Pictures stay out of the copy; set down each line of the listing below exactly.

====== SUPPLIED MATERIAL ======

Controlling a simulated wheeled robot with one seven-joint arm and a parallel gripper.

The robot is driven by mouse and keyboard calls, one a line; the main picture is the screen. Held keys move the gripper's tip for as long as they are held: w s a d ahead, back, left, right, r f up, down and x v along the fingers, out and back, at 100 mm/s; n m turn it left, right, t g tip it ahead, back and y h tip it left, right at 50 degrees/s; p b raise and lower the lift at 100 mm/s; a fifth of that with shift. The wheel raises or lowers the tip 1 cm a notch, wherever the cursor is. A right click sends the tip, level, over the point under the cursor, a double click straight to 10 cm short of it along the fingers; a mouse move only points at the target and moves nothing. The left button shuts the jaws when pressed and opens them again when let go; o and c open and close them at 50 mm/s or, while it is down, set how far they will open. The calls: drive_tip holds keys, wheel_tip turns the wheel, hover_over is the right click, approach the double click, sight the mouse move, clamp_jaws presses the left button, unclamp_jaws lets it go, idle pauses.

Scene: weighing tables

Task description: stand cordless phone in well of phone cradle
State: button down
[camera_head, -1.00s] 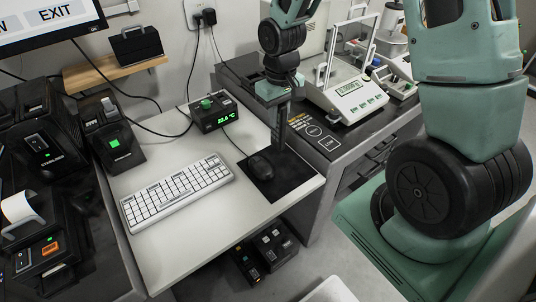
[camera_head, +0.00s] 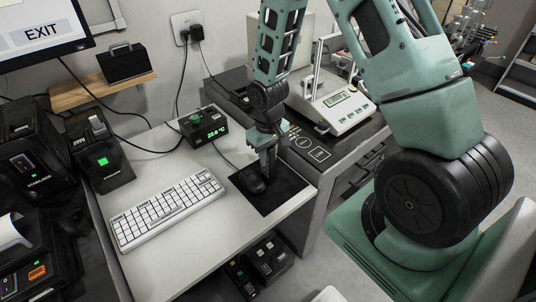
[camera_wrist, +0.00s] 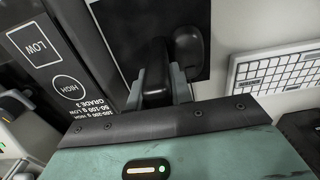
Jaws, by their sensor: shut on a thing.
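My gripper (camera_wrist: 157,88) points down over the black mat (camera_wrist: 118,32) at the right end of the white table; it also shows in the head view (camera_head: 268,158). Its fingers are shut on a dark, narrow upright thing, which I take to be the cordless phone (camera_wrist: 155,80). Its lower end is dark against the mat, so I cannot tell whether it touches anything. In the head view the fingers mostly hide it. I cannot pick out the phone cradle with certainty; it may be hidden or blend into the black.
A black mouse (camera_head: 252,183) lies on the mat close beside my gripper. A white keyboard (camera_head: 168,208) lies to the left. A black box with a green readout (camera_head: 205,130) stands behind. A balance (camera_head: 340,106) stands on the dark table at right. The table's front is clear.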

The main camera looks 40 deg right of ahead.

======

» **ANSWER IN FULL**
Controlling a simulated wheeled robot with one seven-joint arm and a parallel gripper.

The robot is driven by mouse and keyboard calls, one a line; the main picture is the screen. Held keys move the gripper's tip for as long as they are held: w s a d ahead, back, left, right, r f up, down and x v along the fingers, out and back, at 100 mm/s; n m turn it left, right, t g tip it ahead, back and y h tip it left, right at 50 degrees/s; p b raise and lower the lift at 100 mm/s; a fifth of that with shift. The wheel raises or lowers the tip 1 cm a notch, wherever the cursor is. A right click sends the tip, level, over the point under the cursor, a double click straight to 10 cm short of it along the fingers; a mouse move only points at the target and moves nothing. The left button shuts the jaws when pressed and opens them again when let go; o and c open and close them at 50 mm/s or, while it is down, set how far they will open. The calls: drive_tip holds keys, wheel_tip turns the wheel, hover_over is the right click, approach the double click, sight the mouse move, clamp_jaws presses the left button, unclamp_jaws lets it go, idle pauses.

Scene: weighing tables

Task description: stand cordless phone in well of phone cradle
State: button down
[camera_head, -1.00s] 
[camera_head, +0.00s] 
[camera_wrist, +0.00s] 
Jaws, by their sensor: shut on a thing.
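My gripper (camera_wrist: 157,88) points down over the black mat (camera_wrist: 118,32) at the right end of the white table; it also shows in the head view (camera_head: 268,158). Its fingers are shut on a dark, narrow upright thing, which I take to be the cordless phone (camera_wrist: 155,80). Its lower end is dark against the mat, so I cannot tell whether it touches anything. In the head view the fingers mostly hide it. I cannot pick out the phone cradle with certainty; it may be hidden or blend into the black.
A black mouse (camera_head: 252,183) lies on the mat close beside my gripper. A white keyboard (camera_head: 168,208) lies to the left. A black box with a green readout (camera_head: 205,130) stands behind. A balance (camera_head: 340,106) stands on the dark table at right. The table's front is clear.

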The main camera looks 40 deg right of ahead.

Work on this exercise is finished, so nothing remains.